● **Given problem**
Type out the data exactly as given. Skip any image.
____
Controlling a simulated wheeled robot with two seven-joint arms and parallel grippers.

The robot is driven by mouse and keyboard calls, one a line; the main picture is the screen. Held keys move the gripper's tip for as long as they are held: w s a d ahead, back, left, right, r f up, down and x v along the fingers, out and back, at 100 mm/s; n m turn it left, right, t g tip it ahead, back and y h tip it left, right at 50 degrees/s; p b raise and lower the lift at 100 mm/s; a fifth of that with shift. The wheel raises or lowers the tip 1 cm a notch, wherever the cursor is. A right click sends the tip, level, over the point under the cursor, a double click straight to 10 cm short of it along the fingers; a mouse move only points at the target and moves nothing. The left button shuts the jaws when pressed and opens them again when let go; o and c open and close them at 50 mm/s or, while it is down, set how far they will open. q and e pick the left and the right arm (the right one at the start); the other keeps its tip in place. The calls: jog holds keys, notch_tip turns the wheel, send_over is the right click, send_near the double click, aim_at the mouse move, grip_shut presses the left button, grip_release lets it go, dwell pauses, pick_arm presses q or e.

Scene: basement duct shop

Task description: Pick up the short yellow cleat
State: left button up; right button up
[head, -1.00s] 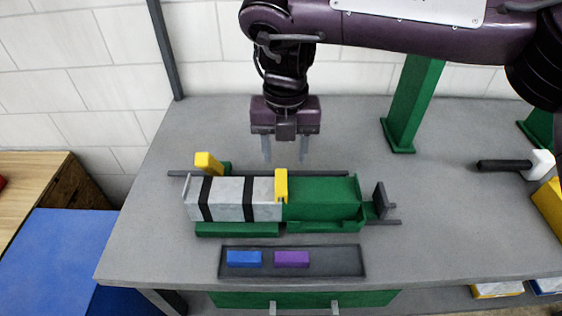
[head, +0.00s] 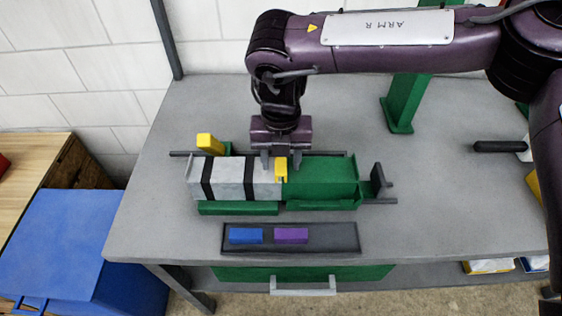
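A short yellow cleat (head: 281,168) sits at the seam between the silver duct piece (head: 232,180), which has two black bands, and the green block (head: 322,177). My right gripper (head: 281,160) points down at the cleat's far end. Its two fingers are apart, one to the left and one to the right of the cleat; whether they touch it I cannot tell. A second yellow piece (head: 209,144) stands at the back left of the duct, by a small green part. My left gripper is not in view.
A dark tray (head: 337,239) in front holds a blue block (head: 246,236) and a purple block (head: 291,235). A green post (head: 402,105) stands at the back right. A black-handled mallet (head: 497,147) lies at right. The grey bench (head: 150,220) is clear at left.

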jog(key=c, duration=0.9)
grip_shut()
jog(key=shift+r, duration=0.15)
____
● **Expected answer**
Controlling a simulated wheeled robot with two seven-joint arms and parallel grippers.

The robot is driven by mouse and keyboard calls, one a line; the main picture is the screen. Held keys move the gripper's tip for as long as they are held: w s a d ahead, back, left, right, r f up, down and x v along the fingers, out and back, at 100 mm/s; n m turn it left, right, t g tip it ahead, back and y h tip it left, right at 50 degrees/s; p b raise and lower the lift at 100 mm/s; a fifth of that with shift. The wheel raises or lowers the tip 1 cm a notch, wherever the cursor is. A right click sends the tip, level, over the point under the cursor, a double click straight to 10 cm short of it along the fingers; a mouse move only points at the target and moves nothing. The left button shuts the jaws when pressed and opens them again when let go; o and c open and close them at 50 mm/s or, while it is down, set how far they will open. q and e pick the left and the right arm (the right one at the start); the other keeps its tip in place. The calls: jog holds keys, notch_tip turns the wheel, send_over is the right click, send_near the double click, aim_at the mouse move, grip_shut presses the left button, grip_release lets it go, dwell pauses, pick_arm presses q or e.

Scene: basement duct shop

Task description: Pick up the short yellow cleat
State: left button up; right button up
[head, -1.00s] 
[head, +0.00s] 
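A short yellow cleat (head: 281,168) sits at the seam between the silver duct piece (head: 232,180), which has two black bands, and the green block (head: 322,177). My right gripper (head: 281,160) points down at the cleat's far end. Its two fingers are apart, one to the left and one to the right of the cleat; whether they touch it I cannot tell. A second yellow piece (head: 209,144) stands at the back left of the duct, by a small green part. My left gripper is not in view.
A dark tray (head: 337,239) in front holds a blue block (head: 246,236) and a purple block (head: 291,235). A green post (head: 402,105) stands at the back right. A black-handled mallet (head: 497,147) lies at right. The grey bench (head: 150,220) is clear at left.

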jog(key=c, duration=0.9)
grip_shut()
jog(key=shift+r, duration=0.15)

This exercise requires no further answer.